_Task statement:_
Begin at the line that holds "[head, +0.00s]" and copy each line exactly until the data below ends, including that last line but no pictures.
## START
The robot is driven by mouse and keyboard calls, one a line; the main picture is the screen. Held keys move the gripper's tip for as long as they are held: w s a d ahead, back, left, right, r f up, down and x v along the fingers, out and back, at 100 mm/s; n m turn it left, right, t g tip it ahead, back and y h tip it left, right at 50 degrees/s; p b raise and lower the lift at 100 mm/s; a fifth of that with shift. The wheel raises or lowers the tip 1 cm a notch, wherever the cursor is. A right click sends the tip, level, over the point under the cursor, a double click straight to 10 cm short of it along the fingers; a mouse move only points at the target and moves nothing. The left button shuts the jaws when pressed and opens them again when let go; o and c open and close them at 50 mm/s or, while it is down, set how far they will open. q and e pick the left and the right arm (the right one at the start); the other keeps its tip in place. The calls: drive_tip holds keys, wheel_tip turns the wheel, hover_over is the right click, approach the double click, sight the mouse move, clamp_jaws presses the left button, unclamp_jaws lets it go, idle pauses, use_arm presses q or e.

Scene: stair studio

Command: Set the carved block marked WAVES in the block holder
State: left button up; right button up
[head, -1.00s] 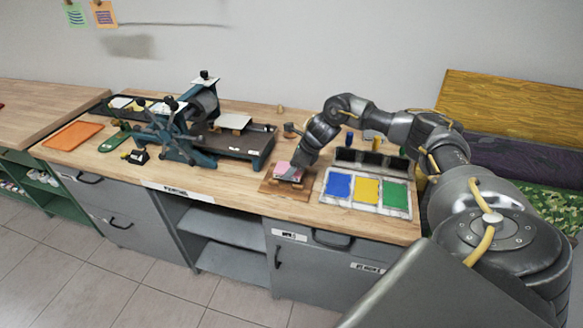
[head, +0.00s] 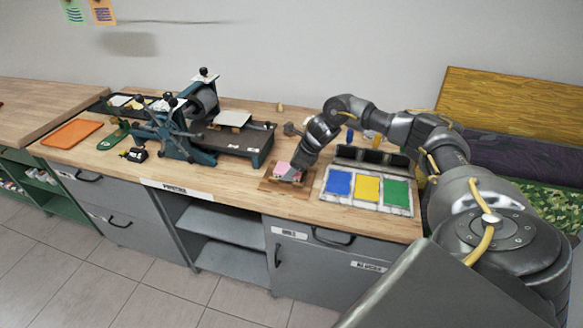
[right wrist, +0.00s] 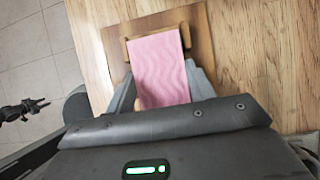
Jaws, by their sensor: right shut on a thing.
## END
_Task solution:_
[head, +0.00s] 
[right wrist, +0.00s] 
Jaws, by their sensor: right shut on a thing.

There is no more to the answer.